>> BEGIN Supplied data

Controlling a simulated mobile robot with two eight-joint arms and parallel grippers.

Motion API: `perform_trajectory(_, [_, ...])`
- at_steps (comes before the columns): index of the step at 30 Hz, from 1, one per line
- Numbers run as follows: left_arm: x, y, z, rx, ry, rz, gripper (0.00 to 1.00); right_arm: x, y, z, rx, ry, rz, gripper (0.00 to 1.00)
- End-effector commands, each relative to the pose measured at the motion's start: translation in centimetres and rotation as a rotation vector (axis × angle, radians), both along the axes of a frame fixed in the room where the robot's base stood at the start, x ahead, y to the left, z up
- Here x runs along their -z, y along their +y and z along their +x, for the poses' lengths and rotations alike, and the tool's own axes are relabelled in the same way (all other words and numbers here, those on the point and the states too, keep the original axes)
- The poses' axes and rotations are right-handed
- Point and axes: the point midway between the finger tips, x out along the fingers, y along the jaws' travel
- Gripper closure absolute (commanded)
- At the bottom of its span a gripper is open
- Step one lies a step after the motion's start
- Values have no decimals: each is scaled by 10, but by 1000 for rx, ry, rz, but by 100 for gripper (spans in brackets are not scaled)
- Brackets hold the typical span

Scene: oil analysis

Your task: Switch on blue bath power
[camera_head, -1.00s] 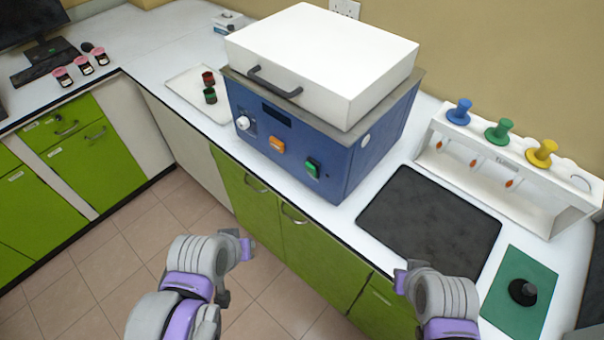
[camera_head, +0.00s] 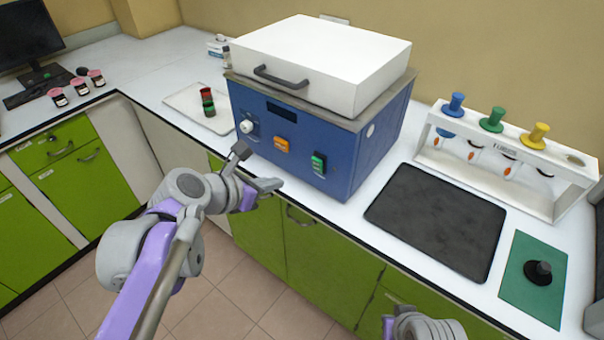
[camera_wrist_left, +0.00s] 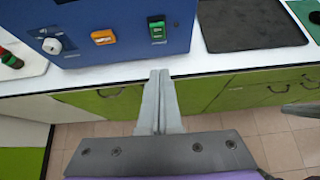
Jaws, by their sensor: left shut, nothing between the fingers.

>> END Supplied data

What is required ->
Transcribe the listing in full. Omit the pictures and keep every line exact.

Exercise solution ->
Controlling a simulated mobile robot with two eight-joint arms and parallel grippers.

Motion API: `perform_trajectory(_, [_, ...])`
- at_steps (comes before the columns): index of the step at 30 Hz, from 1, one per line
- Numbers run as follows: left_arm: x, y, z, rx, ry, rz, gripper (0.00 to 1.00); right_arm: x, y, z, rx, ry, rz, gripper (0.00 to 1.00)
- End-effector commands, each relative to the pose measured at the motion's start: translation in centimetres and rotation as a rotation vector (axis × angle, radians), both along the axes of a frame fixed in the room where the robot's base stood at the start, x ahead, y to the left, z up
- Here x runs along their -z, y along their +y and z along their +x, for the poses' lengths and rotations alike, and the tool's own axes are relabelled in the same way (all other words and numbers here, those on the point and the states too, keep the original axes)
- The poses' axes and rotations are right-handed
- Point and axes: the point midway between the finger tips, x out along the fingers, y along the jaws' travel
- Gripper closure absolute (commanded)
- At the bottom of its span a gripper is open
- Step one lies a step after the motion's start
- Values have no decimals: each is scaled by 10, but by 1000 for rx, ry, rz, but by 100 for gripper (spans in brackets are not scaled)
- Brackets hold the typical span

Scene: oil analysis

Your task: Switch on blue bath power
[camera_head, -1.00s] 
[camera_head, +0.00s] 
[camera_wrist_left, +0.00s] 
Jaws, by their sensor: left shut, nothing between the fingers.

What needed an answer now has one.